# Your instructions:
Copy out all lines in the data below containing the string "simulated".

+--

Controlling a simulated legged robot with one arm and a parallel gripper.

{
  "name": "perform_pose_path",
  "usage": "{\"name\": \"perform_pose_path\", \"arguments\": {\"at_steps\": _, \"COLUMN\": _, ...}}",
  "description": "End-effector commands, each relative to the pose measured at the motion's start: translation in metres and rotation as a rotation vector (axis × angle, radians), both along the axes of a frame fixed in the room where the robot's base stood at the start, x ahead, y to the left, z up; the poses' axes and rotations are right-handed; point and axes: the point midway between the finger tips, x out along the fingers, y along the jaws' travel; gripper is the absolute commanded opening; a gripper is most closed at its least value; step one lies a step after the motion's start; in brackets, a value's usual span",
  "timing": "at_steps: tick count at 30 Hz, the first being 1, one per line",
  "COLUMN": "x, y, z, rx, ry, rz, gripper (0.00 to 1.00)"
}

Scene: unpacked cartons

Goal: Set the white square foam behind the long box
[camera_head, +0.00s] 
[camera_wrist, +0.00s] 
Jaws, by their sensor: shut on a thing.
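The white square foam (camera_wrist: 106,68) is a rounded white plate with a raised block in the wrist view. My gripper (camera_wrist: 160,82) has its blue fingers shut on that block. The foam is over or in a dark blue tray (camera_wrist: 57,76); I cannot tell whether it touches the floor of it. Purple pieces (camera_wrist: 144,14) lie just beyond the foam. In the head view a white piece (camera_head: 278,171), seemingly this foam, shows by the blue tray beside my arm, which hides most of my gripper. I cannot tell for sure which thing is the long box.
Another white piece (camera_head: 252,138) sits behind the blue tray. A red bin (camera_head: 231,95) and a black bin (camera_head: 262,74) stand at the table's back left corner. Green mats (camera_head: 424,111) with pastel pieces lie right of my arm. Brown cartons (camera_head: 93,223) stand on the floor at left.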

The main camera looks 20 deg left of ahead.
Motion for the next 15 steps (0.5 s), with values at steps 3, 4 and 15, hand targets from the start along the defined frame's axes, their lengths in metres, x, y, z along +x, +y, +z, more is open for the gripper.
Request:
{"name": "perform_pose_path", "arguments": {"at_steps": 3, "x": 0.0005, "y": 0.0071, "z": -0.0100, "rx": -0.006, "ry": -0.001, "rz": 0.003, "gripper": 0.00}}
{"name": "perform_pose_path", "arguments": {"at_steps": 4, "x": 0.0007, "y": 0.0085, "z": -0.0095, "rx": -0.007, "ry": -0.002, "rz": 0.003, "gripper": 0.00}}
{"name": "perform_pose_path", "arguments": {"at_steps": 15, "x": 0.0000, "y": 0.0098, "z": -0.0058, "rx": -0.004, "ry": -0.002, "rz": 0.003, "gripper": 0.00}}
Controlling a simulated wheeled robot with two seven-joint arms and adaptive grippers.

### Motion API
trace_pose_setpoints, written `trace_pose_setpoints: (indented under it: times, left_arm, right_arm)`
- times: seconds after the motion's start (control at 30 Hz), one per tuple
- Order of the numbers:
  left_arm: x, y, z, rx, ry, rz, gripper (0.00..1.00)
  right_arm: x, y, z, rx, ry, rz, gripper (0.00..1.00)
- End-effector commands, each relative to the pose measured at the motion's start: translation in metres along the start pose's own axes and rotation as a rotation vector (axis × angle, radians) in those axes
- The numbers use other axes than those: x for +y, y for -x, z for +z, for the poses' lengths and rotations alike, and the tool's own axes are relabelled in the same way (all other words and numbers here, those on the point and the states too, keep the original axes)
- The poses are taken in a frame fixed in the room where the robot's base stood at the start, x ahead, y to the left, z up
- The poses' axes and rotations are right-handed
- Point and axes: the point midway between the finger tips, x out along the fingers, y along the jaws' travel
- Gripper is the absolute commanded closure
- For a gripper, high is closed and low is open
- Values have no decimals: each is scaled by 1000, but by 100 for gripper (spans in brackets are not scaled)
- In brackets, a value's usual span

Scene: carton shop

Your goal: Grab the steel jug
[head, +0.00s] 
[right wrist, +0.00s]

+--

# Exercise solution:
Controlling a simulated legged robot with one arm and a parallel gripper.
Controlling a simulated wheeled robot with two seven-joint arms and adaptive grippers.

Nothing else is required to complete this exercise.